By Daily Bruin Staff

Oct. 2, 1994 9:00 p.m.

By Michael Horowitz
Daily Bruin Senior Staff

There’s something mysteriously similar about Ed Wood and Tim
Burton.

One was decried "the worst director of all time," and never
attained commercial or critical success. The other is hailed as a
stylish genius and his films have achieved great victories with
critics and at the box office.

Yet both have a slanted world-view, an alternate perception that
is indisputably their own vision. Ed Wood films look like Ed Wood
films and Tim Burton films look like Tim Burton films. Few really
"get" either of them.

It is ultimately ironic and incredibly fitting that Burton’s
latest is an ode to the schlock director he never met.
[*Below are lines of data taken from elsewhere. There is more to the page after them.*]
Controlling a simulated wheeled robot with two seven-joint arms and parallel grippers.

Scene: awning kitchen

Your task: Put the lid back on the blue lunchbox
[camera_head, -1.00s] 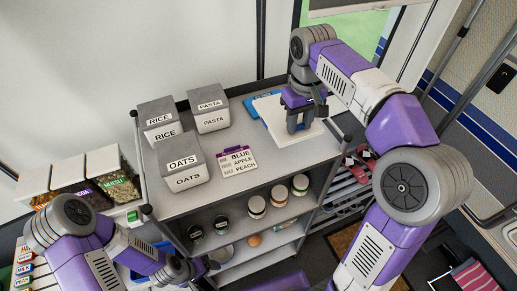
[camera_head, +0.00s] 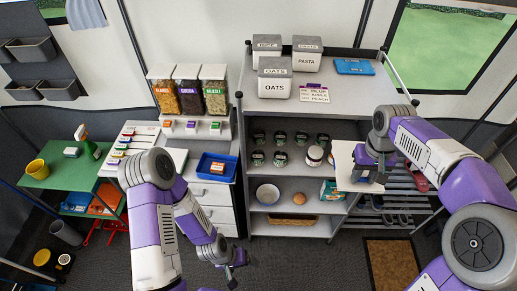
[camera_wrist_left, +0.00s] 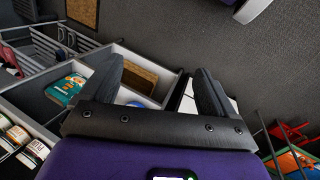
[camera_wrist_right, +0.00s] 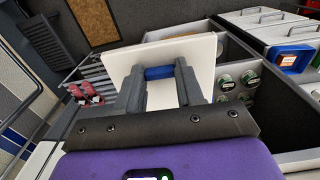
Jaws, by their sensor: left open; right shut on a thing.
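The blue lunchbox (camera_head: 203,174) stands open on the white drawer unit left of the grey shelf, with something orange and white inside. It also shows at the upper right of the right wrist view (camera_wrist_right: 285,62). The lid is a white flat plate (camera_head: 343,160) with a blue handle, clear in the right wrist view (camera_wrist_right: 160,72). My right gripper (camera_head: 364,174) is shut on the lid's handle and holds it in front of the shelf's right side. My left gripper (camera_head: 238,262) is open and empty, low over the floor, below and apart from the lunchbox.
The grey shelf (camera_head: 345,95) carries grey canisters (camera_head: 273,85) and a flat blue item (camera_head: 354,67) on top, with jars below. Cereal dispensers (camera_head: 189,92) stand behind the lunchbox. A green table (camera_head: 62,172) is at left. The space between my arms is clear.

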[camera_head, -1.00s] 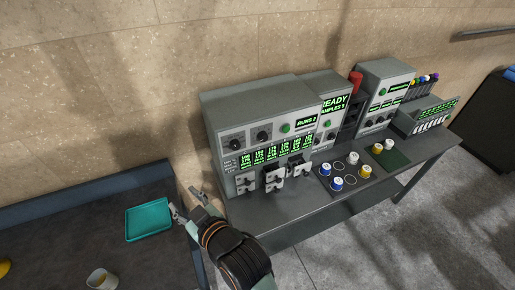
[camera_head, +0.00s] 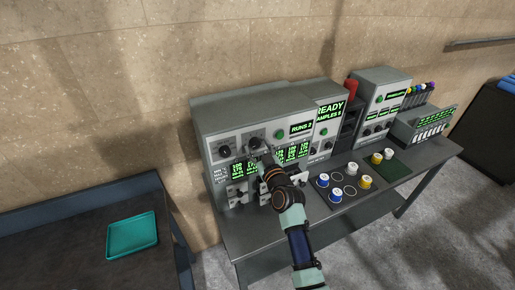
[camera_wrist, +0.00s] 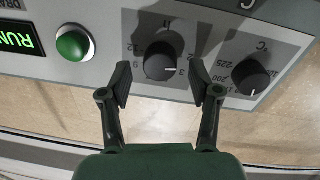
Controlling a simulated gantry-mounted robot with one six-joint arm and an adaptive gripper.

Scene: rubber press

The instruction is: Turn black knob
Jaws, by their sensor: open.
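Two round black knobs with dial markings are on the grey press panel (camera_head: 205,122). In the wrist view, one black knob (camera_wrist: 160,67) lies ahead between my fingertips, with its white pointer mark toward the right. The other black knob (camera_wrist: 250,77), beside a °C scale, is to the right of it, outside the fingers; it shows at the left of the panel in the head view (camera_head: 225,151). My gripper (camera_wrist: 162,82) is open and empty, with a finger on either side of the nearer knob and no visible contact. In the head view my arm partly hides the lower panel.
A green button (camera_wrist: 74,43) and a lit display (camera_wrist: 18,38) are beside the knob. Below the panel, a mat (camera_head: 375,194) holds several capped jars. A teal tray (camera_head: 132,236) lies on the left bench, clear of the arm.

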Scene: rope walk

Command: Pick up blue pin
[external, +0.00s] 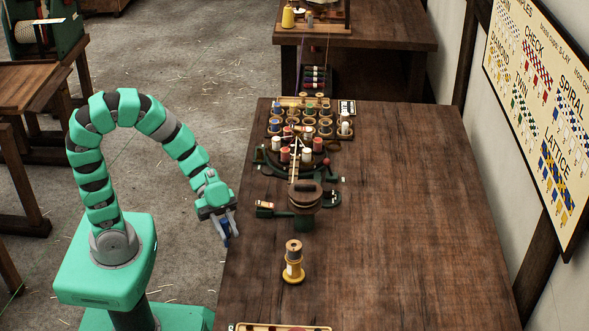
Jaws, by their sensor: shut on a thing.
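My gripper (228,236) hangs from the arm just off the left edge of the wooden table (400,230), pointing down. It is shut on a small dark blue thing that looks like the blue pin (224,228). The pin sits between the fingers and is partly hidden by them. The view is too small to show its full shape or the exact grip.
A braiding stand (304,200) with cords and several coloured bobbins stands on the table, with a rack of bobbins (306,125) behind it. A wooden spool (293,262) stands upright nearer. A tray (270,328) shows at the bottom edge. The table's right side is clear.

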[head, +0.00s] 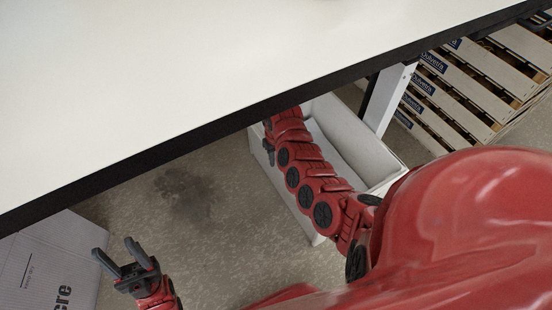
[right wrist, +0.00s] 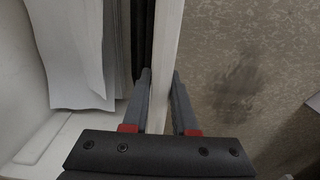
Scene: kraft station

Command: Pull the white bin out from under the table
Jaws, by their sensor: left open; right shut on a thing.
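The white bin (head: 392,178) stands on the floor, partly under the white table (head: 150,80) with its black edge. Its far end is hidden by the tabletop, and my right arm covers part of it. My right gripper (head: 268,145) is at the bin's left wall. In the right wrist view my right gripper (right wrist: 160,100) has one finger on each side of the bin's wall (right wrist: 166,60) and is shut on it. White sheets (right wrist: 75,50) lie inside the bin. My left gripper (head: 122,258) is open and empty above the floor at the lower left.
A white table leg (head: 388,98) stands close to the bin's right side. Wooden pallets (head: 480,75) are stacked at the upper right. A grey-white printed box (head: 45,265) is at the lower left. The floor (head: 200,235) left of the bin is clear, with a dark stain.

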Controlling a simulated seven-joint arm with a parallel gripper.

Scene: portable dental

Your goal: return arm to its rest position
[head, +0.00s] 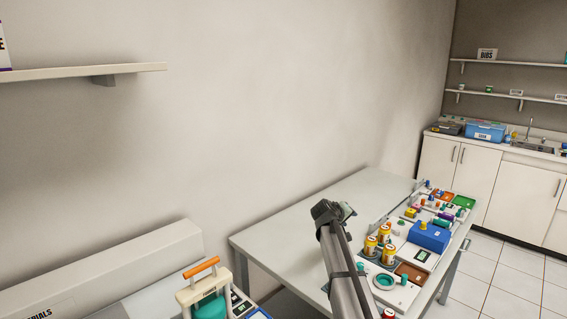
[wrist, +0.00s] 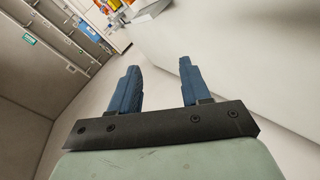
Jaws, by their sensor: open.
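My gripper (wrist: 158,78) shows in the wrist view with its two blue fingers apart and nothing between them. Pale floor and the side of a pale surface lie behind the fingers. In the head view my arm rises from the bottom edge, in front of the grey table (head: 290,232), and its upper end is near the table's middle. I cannot make out the fingers there.
Right of my arm, the table holds orange bottles (head: 384,233), a blue box (head: 429,236) and several small items. A cream case with an orange handle (head: 201,267) stands at lower left. White cabinets (head: 470,180) stand at back right. The table's left part is bare.

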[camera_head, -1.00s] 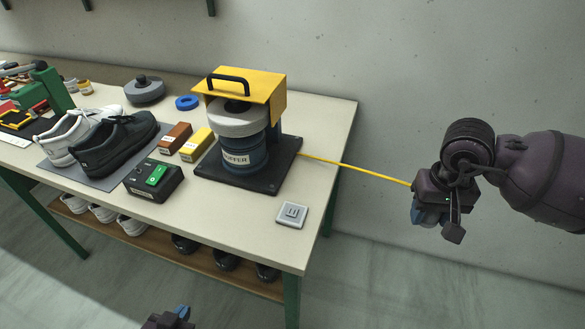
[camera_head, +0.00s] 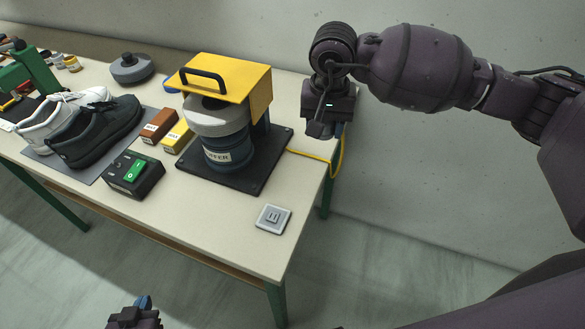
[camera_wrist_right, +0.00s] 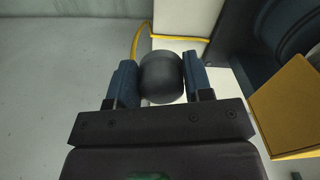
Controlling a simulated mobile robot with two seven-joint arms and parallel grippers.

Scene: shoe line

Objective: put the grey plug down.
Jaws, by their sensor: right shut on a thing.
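The grey plug (camera_wrist_right: 162,76) is a dark rounded body between the fingers of my right gripper (camera_wrist_right: 163,84) in the right wrist view. The yellow cord (camera_wrist_right: 137,38) runs from near it to the buffer machine. In the head view my right gripper (camera_head: 328,130) is at the table's right edge, right of the buffer, and the plug is hidden there. Whether the plug touches the table cannot be told. My left gripper (camera_head: 138,308) shows only partly at the bottom edge, in front of the table, and its jaws are unclear.
The buffer (camera_head: 222,153) with its yellow hood (camera_head: 235,80) stands on a dark base (camera_head: 240,180). A square grey socket plate (camera_head: 273,218) lies near the front right corner. A switch box (camera_head: 134,175), shoes (camera_head: 90,134) and two small boxes stand left. Bare tabletop (camera_head: 215,215) lies in front.

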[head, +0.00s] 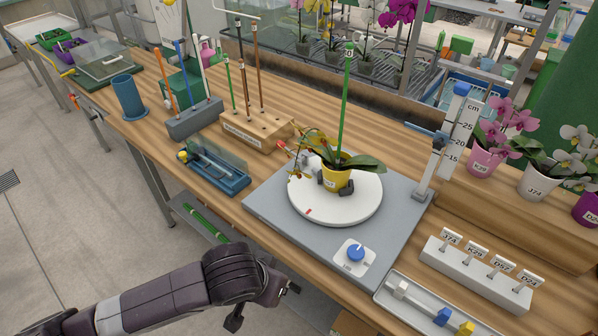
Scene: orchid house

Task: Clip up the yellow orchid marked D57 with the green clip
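The yellow orchid stands in a yellow pot (337,179) on a white round turntable (362,208). Its leaves spread to the right, and its spike with small yellow-brown flowers (305,143) droops to the left. A tall green stake (344,105) rises upright from the pot, with a small tag near its top. The writing on the pot is too small to read. I cannot make out a green clip for certain. My left gripper (263,307) is at the bench's front edge, below and left of the turntable, fingers apart and empty. My right gripper is out of view.
A white tray (402,309) with white, blue and yellow pieces lies at the front right, beside a labelled tag block (475,275). A height gauge (447,145) stands right of the turntable. Stake racks and a blue tray (232,186) stand to the left. Potted orchids line the right.

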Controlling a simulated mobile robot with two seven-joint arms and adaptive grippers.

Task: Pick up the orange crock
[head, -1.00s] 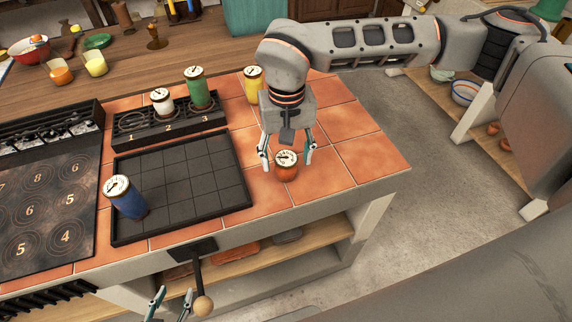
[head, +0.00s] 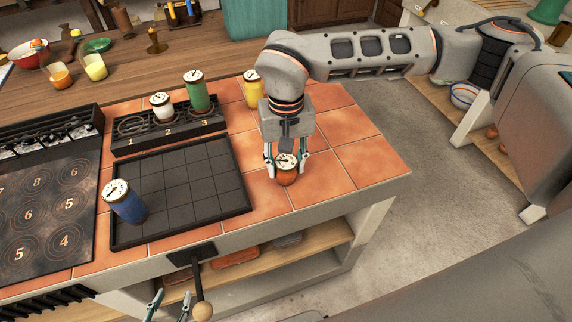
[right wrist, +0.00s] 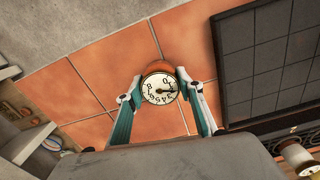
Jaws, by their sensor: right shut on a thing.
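The orange crock (head: 287,177) stands on the terracotta tiles near the counter's front right. It has a pale dial-like lid with dark marks, which also shows in the right wrist view (right wrist: 160,89). My right gripper (head: 286,168) points down over the crock and is shut on it, with one finger on each side. In the right wrist view the fingers (right wrist: 161,92) flank the crock. The crock appears to rest on the tiles. My left gripper (head: 168,306) is partly visible at the bottom edge; its fingertips are apart with nothing seen between them.
A black gridded tray (head: 180,190) lies left of the crock, with a tilted blue crock (head: 124,204) at its left edge. A numbered rack (head: 168,128) holds white and green crocks; a yellow crock (head: 252,90) stands behind. A stove (head: 45,215) is far left.

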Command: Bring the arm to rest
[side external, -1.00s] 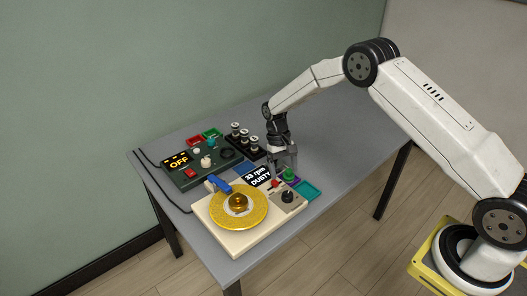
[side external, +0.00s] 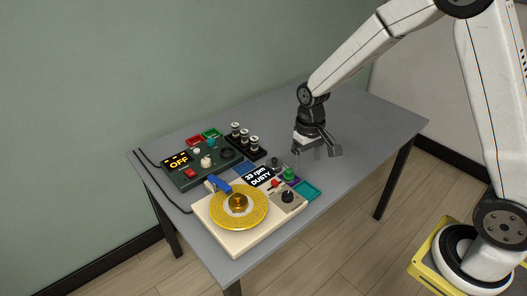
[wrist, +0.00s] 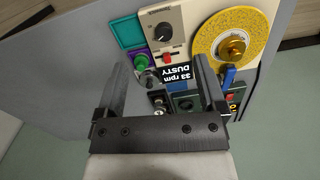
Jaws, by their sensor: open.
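My gripper (side external: 317,152) is raised above the grey table, to the right of the devices, apart from everything. Its fingers are spread and empty; they also show in the wrist view (wrist: 158,75). The cream turntable (side external: 237,244) carries a gold glittery platter (side external: 225,214) with an amber knob at its centre. Its display (side external: 259,177) reads "33 rpm DUSTY". A green-topped piece (side external: 289,174) and a dark-topped piece (side external: 277,163) stand beside it, below and left of my gripper.
A dark green box (side external: 188,182) reading "OFF" stands behind the turntable. A black rack (side external: 258,157) holds several small bottles. Red (side external: 194,141), green (side external: 212,133) and teal (side external: 307,190) trays lie on the table (side external: 368,125). The table's right part is clear.

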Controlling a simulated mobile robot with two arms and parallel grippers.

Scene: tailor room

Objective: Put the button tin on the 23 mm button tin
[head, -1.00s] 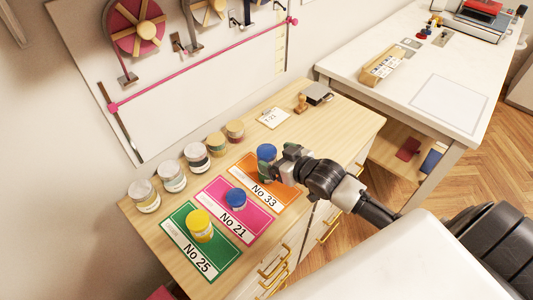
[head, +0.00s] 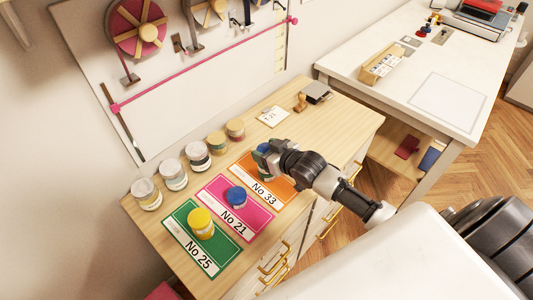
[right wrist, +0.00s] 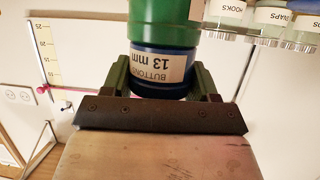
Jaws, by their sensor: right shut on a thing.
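My right gripper (right wrist: 163,82) is shut on a small blue button tin (right wrist: 160,68), with one green finger on each side. Its label reads "BUTTONS 13 mm" and appears upside down in the right wrist view. A green tin (right wrist: 162,32) adjoins the blue one with no gap visible; its label is only partly shown, so its size cannot be read. In the head view, the blue tin (head: 262,147) and my right gripper (head: 264,156) are over the orange No 33 card (head: 278,190). The hand hides much of the stack. My left gripper is not in view.
A blue-topped tin (head: 236,194) stands on the pink No 21 card (head: 216,190), and a yellow-topped tin (head: 201,222) on the green No 25 card (head: 216,264). Several jars (head: 172,174) line the back edge.
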Burton’s lips sputter as he tries to convey his feelings for the
project. "I got so excited I just split my pants right open," he
confesses, revealing his pant leg torn up past the knee. "It’s just
all so exciting."

With Central Park behind him, he sits in the Ritz-Carlton in New
York City talking about his work and Ed Wood. Burton’s energy seems
to be caffeine-generated – intense and spasmodic – and it would be
impossible to discern if he was on hard drugs. How could you
tell?

His right hand swings around perpetually, to illustrate a point,
to brush the table, or to further ruffle his black mangy hair.
Every once in a while his left hand joins the right in gesture, but
for most of the quotes in this interview were conveyed with just a
flailing right arm.

"I’ve always had trouble with the words ‘reality’ and ‘normal,’
because what somebody sees as normal you see as abnormal," says
Burton. "Every film I’ve ever done I always feel is real, everyone
else just thinks it’s completely ridiculous. So I always try to
invest it with some emotional subtext, much in the same way if you
read ‘Little Red Riding Hood,’ you’re not going to say ‘this is
real,’ but hopefully there’s emotional subtext to it."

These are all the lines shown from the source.